⟨
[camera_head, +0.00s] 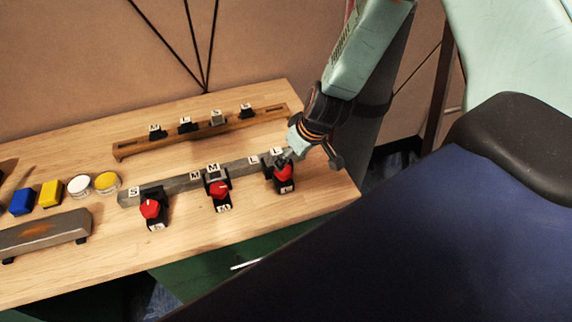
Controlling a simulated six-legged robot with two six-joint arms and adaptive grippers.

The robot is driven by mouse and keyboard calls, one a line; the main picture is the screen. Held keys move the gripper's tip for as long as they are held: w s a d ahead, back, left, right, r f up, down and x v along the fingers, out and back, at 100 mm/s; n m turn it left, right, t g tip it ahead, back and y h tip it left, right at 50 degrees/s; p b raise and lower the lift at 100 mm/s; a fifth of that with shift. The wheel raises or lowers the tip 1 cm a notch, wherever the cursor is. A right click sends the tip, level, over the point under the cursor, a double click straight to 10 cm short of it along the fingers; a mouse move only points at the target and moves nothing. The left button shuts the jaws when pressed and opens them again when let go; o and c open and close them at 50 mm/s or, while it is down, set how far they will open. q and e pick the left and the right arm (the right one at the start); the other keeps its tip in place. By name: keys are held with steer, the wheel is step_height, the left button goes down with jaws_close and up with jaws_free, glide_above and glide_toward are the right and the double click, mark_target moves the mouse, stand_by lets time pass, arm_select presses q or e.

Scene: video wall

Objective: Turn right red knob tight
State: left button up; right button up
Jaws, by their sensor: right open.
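Three red knobs sit on black blocks along a grey metal bar (180,184) on the wooden table. The right red knob (284,175) is at the bar's right end, on a block marked L. The middle red knob (218,190) and the left red knob (150,209) stand to its left. My right gripper (309,158) comes down from above and is open over the right knob's right side. One finger is at the knob's top, the other is out to the right. I cannot tell whether it touches the knob. My left gripper is not in view.
A wooden rail (200,133) with several small black labelled blocks lies behind. A blue block (22,201), a yellow block (50,193), two round lids (93,184) and a grey metal block (45,235) are at left. The table's right edge is close to the right knob.

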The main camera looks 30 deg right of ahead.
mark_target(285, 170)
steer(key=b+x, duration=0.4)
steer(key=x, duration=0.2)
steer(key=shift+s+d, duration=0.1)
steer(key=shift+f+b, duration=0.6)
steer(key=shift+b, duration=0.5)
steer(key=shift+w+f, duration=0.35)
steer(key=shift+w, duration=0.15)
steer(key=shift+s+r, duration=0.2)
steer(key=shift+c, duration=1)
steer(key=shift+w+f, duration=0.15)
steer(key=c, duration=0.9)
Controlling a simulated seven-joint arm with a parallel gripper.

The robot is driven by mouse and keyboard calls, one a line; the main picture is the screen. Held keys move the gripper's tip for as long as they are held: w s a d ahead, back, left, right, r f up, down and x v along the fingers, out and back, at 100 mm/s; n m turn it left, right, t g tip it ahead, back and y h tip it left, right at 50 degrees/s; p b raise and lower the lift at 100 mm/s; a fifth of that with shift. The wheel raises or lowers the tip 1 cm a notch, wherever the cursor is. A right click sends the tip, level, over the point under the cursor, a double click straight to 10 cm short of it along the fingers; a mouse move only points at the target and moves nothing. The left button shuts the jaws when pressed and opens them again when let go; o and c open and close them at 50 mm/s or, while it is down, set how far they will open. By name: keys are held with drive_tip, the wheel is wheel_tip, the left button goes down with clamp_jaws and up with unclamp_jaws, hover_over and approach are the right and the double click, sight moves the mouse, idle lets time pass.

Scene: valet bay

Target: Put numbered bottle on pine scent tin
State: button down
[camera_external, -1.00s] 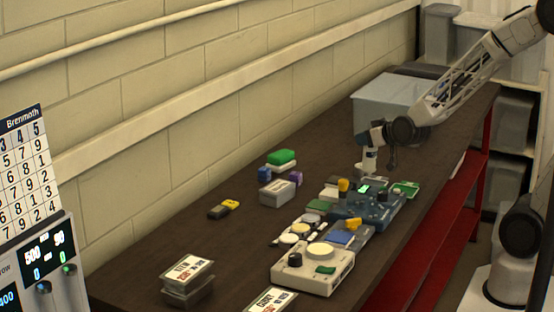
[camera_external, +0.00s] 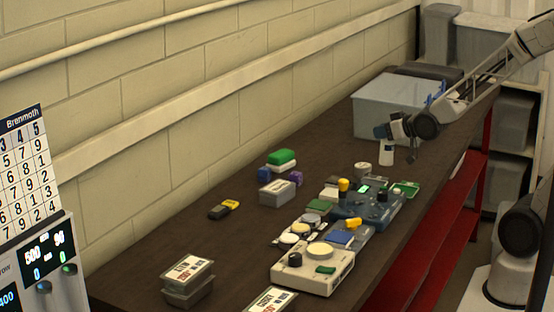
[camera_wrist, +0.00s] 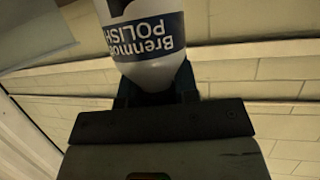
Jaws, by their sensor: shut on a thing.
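My gripper (camera_external: 388,133) is shut on a white bottle (camera_external: 387,153) over the far part of the bench. The bottle hangs roughly upright below the fingers. In the wrist view the bottle (camera_wrist: 150,45) has a dark blue band with white lettering that includes "POLISH", and the lettering is upside down there. No number on it can be read. A small round grey tin (camera_external: 362,171) stands on the bench, to the left of and below the held bottle in the picture. Its label is too small to read, so I cannot tell whether it is the pine scent tin.
A large grey lidded box (camera_external: 386,105) stands behind the gripper. Boxed devices with knobs (camera_external: 312,268) line the bench's right edge. A small grey box (camera_external: 277,193) and a green-and-white block (camera_external: 281,160) lie left of the tin.

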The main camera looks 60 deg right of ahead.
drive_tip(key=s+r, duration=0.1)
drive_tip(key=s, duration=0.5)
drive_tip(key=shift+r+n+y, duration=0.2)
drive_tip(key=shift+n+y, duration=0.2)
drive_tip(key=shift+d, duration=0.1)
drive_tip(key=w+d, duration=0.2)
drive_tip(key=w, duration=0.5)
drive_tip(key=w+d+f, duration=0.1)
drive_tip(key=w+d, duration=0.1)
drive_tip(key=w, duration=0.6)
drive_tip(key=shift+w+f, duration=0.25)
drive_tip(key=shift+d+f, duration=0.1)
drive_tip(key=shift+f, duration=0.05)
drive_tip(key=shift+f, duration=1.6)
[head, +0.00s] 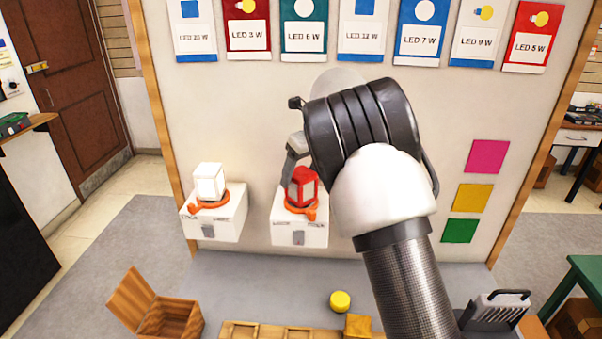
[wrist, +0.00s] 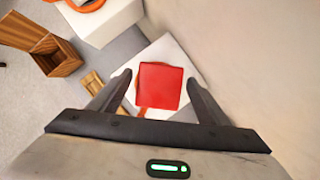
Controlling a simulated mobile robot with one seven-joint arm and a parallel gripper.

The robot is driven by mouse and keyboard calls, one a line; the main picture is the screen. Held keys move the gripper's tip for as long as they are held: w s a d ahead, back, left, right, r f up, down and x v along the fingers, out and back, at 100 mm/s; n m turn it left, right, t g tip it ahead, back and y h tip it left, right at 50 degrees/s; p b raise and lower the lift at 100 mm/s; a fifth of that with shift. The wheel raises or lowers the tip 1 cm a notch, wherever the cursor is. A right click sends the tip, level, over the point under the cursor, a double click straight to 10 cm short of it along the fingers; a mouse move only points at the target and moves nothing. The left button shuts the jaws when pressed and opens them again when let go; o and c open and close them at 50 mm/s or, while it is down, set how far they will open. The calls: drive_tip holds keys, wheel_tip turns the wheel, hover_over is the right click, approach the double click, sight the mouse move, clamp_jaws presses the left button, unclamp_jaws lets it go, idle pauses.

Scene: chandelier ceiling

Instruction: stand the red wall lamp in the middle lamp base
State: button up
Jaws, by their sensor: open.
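The red wall lamp (head: 302,187) stands upright, seated at the orange ring of a lamp base (head: 300,230) on the wall, a white box. In the wrist view the lamp's red top (wrist: 159,85) shows, with bits of orange ring around it. My gripper (wrist: 159,77) is open, one finger on each side of the lamp, with small visible gaps. In the head view my arm hides most of the gripper. A white lamp (head: 209,180) stands in the base (head: 213,222) to the left. Any base further right is hidden by my arm.
An open wooden box (head: 168,318), a yellow round object (head: 340,301) and a wooden tray (head: 265,330) are below the wall. Lamp cards (head: 304,30) hang along the top. Magenta, yellow and green squares (head: 473,197) are at the right. The wall is close beside my gripper.

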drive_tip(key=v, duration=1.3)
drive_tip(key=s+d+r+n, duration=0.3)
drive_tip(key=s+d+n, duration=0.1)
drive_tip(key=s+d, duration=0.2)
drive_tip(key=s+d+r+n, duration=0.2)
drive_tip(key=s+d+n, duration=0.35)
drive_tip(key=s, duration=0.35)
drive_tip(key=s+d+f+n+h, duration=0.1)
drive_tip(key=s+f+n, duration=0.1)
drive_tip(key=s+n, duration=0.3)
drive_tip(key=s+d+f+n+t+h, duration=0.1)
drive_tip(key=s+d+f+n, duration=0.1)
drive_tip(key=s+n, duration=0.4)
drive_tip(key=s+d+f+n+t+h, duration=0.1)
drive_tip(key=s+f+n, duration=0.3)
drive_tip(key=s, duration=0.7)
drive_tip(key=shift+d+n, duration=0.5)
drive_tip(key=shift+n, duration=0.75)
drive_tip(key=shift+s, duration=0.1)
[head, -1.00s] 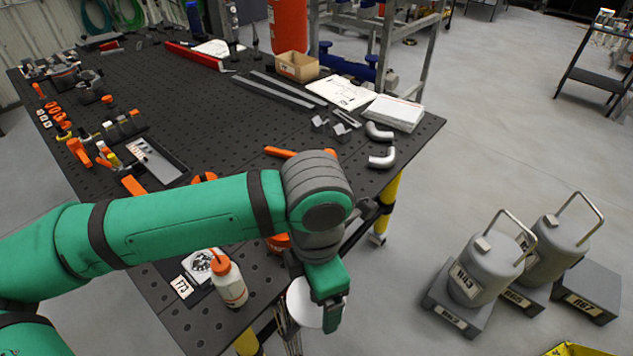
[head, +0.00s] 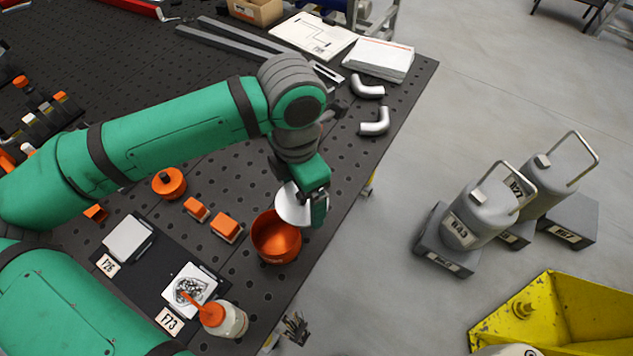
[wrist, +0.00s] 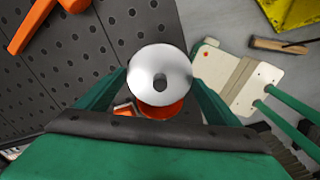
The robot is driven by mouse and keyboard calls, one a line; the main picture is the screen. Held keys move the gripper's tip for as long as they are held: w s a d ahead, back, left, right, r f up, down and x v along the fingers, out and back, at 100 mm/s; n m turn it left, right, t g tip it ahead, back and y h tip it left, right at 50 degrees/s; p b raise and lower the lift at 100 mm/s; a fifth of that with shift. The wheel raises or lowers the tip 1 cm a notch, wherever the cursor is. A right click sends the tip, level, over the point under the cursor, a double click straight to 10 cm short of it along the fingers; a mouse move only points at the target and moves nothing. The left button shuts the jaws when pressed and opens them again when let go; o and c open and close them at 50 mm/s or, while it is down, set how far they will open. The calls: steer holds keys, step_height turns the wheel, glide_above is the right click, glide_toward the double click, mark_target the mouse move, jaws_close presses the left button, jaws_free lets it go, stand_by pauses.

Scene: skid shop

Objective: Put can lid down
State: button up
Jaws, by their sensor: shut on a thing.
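The can lid is a round, pale disc (head: 293,205) with a dark knob at its middle in the wrist view (wrist: 157,66). My gripper (head: 314,205) is shut on the can lid and holds it at the table's right edge. An open orange can (head: 277,238) stands on the table just below and left of the lid in the head view. In the wrist view the orange can (wrist: 160,110) shows partly behind the lid. I cannot tell whether the lid touches the can's rim.
A white bottle with an orange cap (head: 225,318) stands near the labelled plates (head: 190,285). Small orange blocks (head: 226,227) lie left of the can. Pipe elbows (head: 374,122) lie at the right edge. Grey canisters (head: 478,215) and a yellow bin (head: 550,315) are on the floor.

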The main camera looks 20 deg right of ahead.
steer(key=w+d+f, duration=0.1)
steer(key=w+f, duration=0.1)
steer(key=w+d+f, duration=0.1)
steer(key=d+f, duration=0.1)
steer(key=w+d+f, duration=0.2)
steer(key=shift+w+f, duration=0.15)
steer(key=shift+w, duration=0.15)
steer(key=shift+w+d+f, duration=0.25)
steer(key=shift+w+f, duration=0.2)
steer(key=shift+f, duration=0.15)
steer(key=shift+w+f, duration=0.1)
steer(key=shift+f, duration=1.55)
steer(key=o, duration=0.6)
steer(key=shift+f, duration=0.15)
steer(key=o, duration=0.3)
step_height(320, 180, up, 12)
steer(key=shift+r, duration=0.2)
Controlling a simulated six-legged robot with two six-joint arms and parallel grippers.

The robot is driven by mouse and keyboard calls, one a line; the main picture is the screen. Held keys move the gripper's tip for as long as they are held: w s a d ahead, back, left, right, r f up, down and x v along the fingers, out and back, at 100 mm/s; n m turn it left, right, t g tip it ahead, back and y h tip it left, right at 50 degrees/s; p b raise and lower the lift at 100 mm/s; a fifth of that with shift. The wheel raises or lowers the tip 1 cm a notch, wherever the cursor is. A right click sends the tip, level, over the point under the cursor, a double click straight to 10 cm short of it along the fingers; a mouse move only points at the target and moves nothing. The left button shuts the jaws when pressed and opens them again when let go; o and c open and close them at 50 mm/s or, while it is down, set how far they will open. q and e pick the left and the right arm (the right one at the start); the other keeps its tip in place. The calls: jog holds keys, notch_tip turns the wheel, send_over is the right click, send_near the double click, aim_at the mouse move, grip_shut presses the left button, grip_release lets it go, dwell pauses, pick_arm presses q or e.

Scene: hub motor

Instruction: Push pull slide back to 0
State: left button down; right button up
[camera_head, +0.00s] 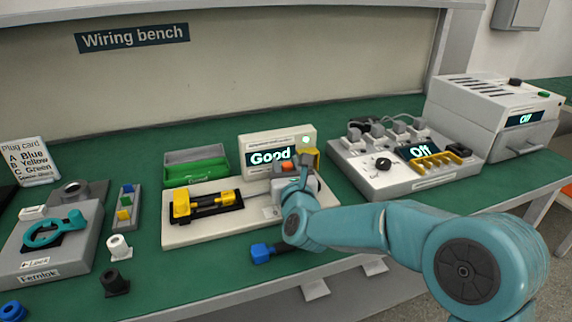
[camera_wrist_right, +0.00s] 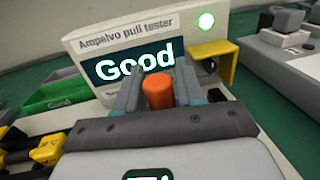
⟩
**STATED PROBLEM**
Search the data for "Instruction" and list every line in which it occurs.

**EXERCISE RESPONSE**
Instruction: stand the red wall lamp in the middle lamp base
Instruction: Push pull slide back to 0

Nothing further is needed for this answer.